The deluxe version of Kaskade's
new album, Fire & Ice
, plays very much like a Choose Your Own Adventure story. Although none of the choices lead you to Page 17, where you are asked to inspect a well and end up being pushed into New York City while a creepy Susan Sarandon says she's about to send you to a place with “no happily ever afters.” But on Fire & Ice
there's simply a choice between two versions of each song that give you pleasant alternatives based on your objective. If you want to chase the sun in an ongoing quest to Never Let The Party Die, then the Fire side of the album might be more up your alley. If you're less enamored with constant dance beats, accepting the changes in the weather and relaxing with a warm cup of cocoa and some atmosphere, perhaps the Ice versions are your preference. Either way, Kaskade's
got your number. This album is one of his most entertaining, and for anyone who has listened to Kaskade's
evolution over the years, that's saying a lot.
Working with great voices
Kaskade didn't, and hasn't, done it on his own. One of his strongest talents is finding the right voice and adapting their vocals to his music. Kaskade isn't a producer that bends entirely to his vocalist, nor is he someone who is unyielding and refuses to find the happy medium that allows a collaboration to truly shine. So yes, when he features Neon Trees and Skylar Grey, you're going to get two different examples of Kaskade's style. Both are definitely his, but the aggression that seethes from “Lessons In Love” with Neon Trees is a marked distinction from the orchestral and ponderous production of Skylar's “Room For Happiness.” Dan Black, Rebecca & Fiona, Haley, Late Night Alumni, Mindy Gledhill, Marcus Bently, and Quadron also collaborate.
Two flavors of each track
The most engaging aspect of this album is the duality between the Fire and Ice versions of his tracks. Take “Eyes" that features Mindy Gledhill. As an album opener, “Eyes” has everything to grab your attention; compelling beats, excellent vocals and catchy lyrics. It's a great track, but what about its flip side? The Ice version chills (hah, see what I did there?) the track down to subzero temperatures. In this version, a soft breakbeat accompanies a melancholy piano and Mindy's deep vocals echoed for a roomier feel. Kaskade isn't the focus of this version of “Eyes.” His production takes the back seat to Mindy's haunting words. Rebecca & Fiona's stadium-filling monster club track “Turn It Down” flips instead into crackling soft pop with an edgy dubstep center. Introspective and engaging, Marcus Bently's “Let Me Go” transforms from a subtle dance track into something we had likely heard in a movie. You know, that sad scene where the main character walks around feeling sorry for themselves? Yeah, that's where the Ice version of “Let Me Go” would feature, and it would work. That “Room For Happiness” track earlier? In its original form, the orchestral sound is comprised of synths. But in its Ice version, Kaskade breaks out the strings to send Skylar to her happily ever after in a captivating, beatless, gut-wrenching rendition. The album's only instrumental track, “Lick It” starts off as spastic, glitchy, techy, electro house and ends up as a soft piano-dance track with crackles like an open fire to accompany the simplistic and open plinking of notes.

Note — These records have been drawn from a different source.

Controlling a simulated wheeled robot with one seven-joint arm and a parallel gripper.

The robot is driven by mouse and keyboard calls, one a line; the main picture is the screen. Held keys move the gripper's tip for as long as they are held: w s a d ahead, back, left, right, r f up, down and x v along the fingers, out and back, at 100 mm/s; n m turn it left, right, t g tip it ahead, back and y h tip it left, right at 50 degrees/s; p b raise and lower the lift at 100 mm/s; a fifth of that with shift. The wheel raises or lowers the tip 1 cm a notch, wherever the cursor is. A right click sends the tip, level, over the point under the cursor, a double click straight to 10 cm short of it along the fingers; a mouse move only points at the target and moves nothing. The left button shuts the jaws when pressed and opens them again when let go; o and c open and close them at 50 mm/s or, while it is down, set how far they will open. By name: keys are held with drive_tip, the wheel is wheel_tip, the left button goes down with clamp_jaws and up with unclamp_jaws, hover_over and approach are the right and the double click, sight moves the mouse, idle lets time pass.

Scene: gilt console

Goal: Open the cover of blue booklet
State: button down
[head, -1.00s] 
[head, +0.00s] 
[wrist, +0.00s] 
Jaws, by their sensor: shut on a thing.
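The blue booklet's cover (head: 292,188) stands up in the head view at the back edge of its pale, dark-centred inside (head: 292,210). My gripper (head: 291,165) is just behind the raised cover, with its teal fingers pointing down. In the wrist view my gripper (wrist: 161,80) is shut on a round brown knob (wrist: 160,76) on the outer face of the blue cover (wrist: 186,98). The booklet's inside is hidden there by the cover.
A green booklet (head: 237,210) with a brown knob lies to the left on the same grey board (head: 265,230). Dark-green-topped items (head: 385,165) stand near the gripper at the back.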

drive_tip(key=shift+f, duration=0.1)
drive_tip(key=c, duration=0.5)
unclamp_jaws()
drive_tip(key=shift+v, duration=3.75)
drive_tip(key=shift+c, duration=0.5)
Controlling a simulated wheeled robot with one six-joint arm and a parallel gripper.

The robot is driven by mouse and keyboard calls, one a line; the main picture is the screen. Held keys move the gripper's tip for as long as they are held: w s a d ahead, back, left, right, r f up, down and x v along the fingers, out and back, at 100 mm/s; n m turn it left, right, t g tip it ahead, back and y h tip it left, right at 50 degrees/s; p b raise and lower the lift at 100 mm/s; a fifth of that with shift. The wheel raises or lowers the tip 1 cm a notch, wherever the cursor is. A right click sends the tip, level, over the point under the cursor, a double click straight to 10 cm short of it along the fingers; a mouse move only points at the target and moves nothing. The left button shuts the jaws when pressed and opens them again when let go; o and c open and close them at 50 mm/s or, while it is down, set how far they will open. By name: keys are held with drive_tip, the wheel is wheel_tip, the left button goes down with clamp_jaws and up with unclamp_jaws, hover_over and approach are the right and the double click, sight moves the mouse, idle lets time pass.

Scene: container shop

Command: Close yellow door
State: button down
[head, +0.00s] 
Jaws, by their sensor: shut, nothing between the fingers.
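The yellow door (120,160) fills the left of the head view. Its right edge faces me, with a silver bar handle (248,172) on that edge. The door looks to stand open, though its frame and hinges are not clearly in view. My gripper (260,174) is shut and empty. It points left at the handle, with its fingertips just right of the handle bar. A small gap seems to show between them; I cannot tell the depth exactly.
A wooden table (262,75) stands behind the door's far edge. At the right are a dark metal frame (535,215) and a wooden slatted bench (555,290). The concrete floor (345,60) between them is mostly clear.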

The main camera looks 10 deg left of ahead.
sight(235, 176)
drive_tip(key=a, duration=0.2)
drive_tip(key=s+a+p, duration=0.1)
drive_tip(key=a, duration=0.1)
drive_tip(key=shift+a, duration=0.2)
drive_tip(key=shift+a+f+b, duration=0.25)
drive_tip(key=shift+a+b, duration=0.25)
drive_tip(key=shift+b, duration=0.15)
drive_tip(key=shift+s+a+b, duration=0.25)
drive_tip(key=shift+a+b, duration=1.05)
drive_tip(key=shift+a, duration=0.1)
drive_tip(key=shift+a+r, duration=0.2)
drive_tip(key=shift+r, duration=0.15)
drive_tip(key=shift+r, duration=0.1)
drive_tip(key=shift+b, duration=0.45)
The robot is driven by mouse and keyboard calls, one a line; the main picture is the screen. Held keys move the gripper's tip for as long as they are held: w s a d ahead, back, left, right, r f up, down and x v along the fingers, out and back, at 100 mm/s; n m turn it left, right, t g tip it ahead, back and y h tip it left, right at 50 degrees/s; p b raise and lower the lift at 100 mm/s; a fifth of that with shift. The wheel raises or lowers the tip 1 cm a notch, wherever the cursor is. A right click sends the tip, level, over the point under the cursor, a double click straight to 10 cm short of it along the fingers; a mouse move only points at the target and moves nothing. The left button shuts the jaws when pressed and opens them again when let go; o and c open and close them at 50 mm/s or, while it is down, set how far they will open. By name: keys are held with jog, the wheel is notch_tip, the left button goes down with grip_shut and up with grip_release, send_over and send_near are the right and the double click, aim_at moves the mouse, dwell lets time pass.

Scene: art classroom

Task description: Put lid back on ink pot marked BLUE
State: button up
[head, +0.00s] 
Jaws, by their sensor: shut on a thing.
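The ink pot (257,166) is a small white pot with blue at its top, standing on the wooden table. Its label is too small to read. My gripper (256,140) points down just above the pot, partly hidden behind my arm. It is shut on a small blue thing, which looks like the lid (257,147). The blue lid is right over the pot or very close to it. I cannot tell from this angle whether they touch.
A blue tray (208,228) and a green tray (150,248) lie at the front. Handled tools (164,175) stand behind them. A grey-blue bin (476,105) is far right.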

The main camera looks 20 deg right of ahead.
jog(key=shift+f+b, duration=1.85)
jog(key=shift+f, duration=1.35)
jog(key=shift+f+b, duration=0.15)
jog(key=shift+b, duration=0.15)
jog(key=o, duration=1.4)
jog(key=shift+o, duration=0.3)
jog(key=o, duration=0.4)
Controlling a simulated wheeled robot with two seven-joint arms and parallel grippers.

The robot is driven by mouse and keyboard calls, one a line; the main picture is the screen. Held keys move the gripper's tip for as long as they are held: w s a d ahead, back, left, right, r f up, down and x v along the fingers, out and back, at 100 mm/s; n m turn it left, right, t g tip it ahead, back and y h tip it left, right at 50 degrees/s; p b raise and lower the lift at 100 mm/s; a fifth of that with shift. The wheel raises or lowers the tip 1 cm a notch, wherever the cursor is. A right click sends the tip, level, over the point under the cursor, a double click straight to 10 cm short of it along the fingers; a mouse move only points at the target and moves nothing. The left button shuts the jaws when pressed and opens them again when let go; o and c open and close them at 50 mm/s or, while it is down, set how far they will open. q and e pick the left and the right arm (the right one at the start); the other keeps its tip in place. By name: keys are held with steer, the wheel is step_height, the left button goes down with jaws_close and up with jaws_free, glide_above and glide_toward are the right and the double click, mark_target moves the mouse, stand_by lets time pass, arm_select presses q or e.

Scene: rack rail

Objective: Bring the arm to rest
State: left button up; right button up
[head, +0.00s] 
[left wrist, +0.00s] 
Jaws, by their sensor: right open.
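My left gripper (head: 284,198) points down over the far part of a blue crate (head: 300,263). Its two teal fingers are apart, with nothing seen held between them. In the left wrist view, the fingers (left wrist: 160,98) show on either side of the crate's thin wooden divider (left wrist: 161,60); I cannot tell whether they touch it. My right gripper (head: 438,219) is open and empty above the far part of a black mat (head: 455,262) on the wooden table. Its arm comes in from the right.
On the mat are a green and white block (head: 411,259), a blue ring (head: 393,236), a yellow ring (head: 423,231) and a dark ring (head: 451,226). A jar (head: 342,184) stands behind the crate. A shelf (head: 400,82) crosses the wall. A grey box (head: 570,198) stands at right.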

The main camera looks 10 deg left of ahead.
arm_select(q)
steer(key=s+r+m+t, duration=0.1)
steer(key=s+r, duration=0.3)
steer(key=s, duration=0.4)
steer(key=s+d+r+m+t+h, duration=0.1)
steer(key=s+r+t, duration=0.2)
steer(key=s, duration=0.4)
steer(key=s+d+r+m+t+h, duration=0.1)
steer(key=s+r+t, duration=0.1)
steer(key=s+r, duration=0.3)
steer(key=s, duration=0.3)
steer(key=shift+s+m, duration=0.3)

But all of the Ice versions don't achieve the same result. Kaskade
isn't quite so simple as to take every track on Fire & Ice
and provide essentially a “candlelight” version. On Quadron's “Waste Love”, the original take is both low-key and atypical against the backdrop of the rest of the album. It's jazzy, spastic, and fun. The Goldfrapp-esque vocals of Quadron fits in with the music perfectly. But the Ice version? That's when the club beats come in, with synths and everything. Still a little jazzy, and not nearly as aggressive as other tracks, “Waste Love” still sounds great in either direction. Conversely, “Lessons In Love” goes from club track to jazzy fusion track in its alternate form. “Ice” featuring Dan Black goes from pulsing dance track to...pulsing dance track, albeit a little more pop oriented. Haley's captivating contribution to the album, “Llove” (purposefully misspelled) goes from intense and powerful dancefloor music to something darker, poppier, more melodic, and far more compelling. Both versions are excellent, but for me it just doesn't get any better than the combination of handclaps and round pop beats on the Ice version. And although Kaskade is technically part of Late Night Alumni, they are still featured here with “How Long.”, The Fire version is definitely far more Kaskade in style than Late Night Alumni's. But that's ok, because the Ice version is Late Night Alumni all the way with beats drenched in meaning and the vibe of the track both somber and driving.
I am incredibly impressed with Kaskade's Fire & Ice
. Not only has he done an excellent job of embracing a style that originally garnered him attention, he shows an evolution and an ear for multiple ways to interpret his own music. That's a sign of a true musician. Not every track on Fire & Ice
is a winner, but there are no losers here. Whatever Adventure you Choose, you're bound to enjoy it.